This time last year, I didn’t have a clue what I was doing. I knew that I would be moving to Los Angeles to attend the USC Viterbi School of Engineering, and that was about it. My major was listed as Electrical Engineering, but that was only because I thought my application reflected best on my abilities with electronics. I spent the summer fretting, wondering how long it would take everyone to notice that I hadn’t any idea what to do.
A week after arriving at USC, I attended an “Involvement Fair” where various student groups were recruiting new members. Perhaps it was fate, or perhaps it was the enormous carbon fiber rocket that drew me to talk to the representatives from the USC Rocket Propulsion Laboratory (USCRPL). Whatever the reason, I signed up for their newsletter and added their first meeting to my calendar.

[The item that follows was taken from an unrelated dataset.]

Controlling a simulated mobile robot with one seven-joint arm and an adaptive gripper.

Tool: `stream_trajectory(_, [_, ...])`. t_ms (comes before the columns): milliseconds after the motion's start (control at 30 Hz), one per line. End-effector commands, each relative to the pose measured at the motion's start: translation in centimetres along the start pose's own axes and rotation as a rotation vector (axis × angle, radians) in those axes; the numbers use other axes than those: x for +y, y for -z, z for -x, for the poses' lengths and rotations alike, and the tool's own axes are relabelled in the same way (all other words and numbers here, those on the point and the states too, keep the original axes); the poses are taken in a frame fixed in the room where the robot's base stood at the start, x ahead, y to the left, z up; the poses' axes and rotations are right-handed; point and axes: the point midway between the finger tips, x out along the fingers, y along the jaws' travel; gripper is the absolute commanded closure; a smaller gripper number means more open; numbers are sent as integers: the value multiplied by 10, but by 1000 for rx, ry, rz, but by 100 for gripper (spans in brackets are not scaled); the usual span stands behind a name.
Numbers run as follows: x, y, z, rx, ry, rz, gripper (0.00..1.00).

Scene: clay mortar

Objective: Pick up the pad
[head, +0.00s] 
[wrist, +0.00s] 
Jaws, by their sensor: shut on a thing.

I also signed up for Introduction to Astronautical Engineering, the 101 course in USC’s one-of-a-kind Astronautical Engineering department. All introductory engineering courses are interchangeable at USC, so I thought that it couldn’t hurt to try something a little different. ASTE 101 is taught by the inimitable Doctor Daniel Erwin, who is also the department chair. He sold me on the major in roughly one class period, and continued to be my favorite professor for the entire semester.
The first Rocket Lab meeting was exciting, and I loved the atmosphere of the group. I made myself give it a shot, and after a few days of working in the lab, I was absolutely hooked. I had found my people, and my calling. I was going to be a part of the first undergraduate group to send a rocket to space. After a whirlwind month in the lab, I was with the group in the desolate Black Rock Desert, preparing to launch our first space-shot rocket, Traveler.
Traveler didn’t reach space, but the experience was amazing. The first thing I did after getting back to campus (after taking a shower, of course) was declare my major as Astronautical Engineering. I committed to space.
Fast-forward to March, and I had applied for an internship at the private space startup Blue Origin. After a harrowing phone interview conducted the hour before a midterm (while I had a bad cold, to boot), I was offered a summer job. I’ll be working on avionics when I start there this coming week. But before we all left for the summer, the Rocket Lab had one more project to finish.
Traveler II, a rebuilt version of the original Traveler space shot, had been in-progress since October. The build was slowed by manufacturing difficulties, financial woes, and the need to move our entire lab space. In the end, we left the lab at 9:30 PM on Saturday, May 17th – roughly 24 hours after our planned departure time. We set up the vehicle in Black Rock, this time with an avionics system that I had been working on non-stop with my unfailing compatriots Adam Rising and Ian Heidenberger for months on end. After delaying the launch by a day to triple-check the wiring of the recovery (parachute) system, Traveler II took to the skies midday on Monday.
The rocket exploded after only two seconds of flight, which was certainly a disappointment for everyone. But even in the face of such terrible news, the team was optimistic. I didn’t see a single tear shed among us, though anyone would have been forgiven for falling apart after so many sleepless nights. Instead of wallowing in failure, discussions immediately turned to our next flight, how to improve our processes, and how to work better as a team. I’m truly honored to be a part of such a fantastic group of people.
Now it’s been almost a year since I last wrote on this site, and I thought it was about time for an update. It’s been a year of adventures, science, engineering, and space. And everyone has yet to notice that I still don’t have a clue what I’m doing.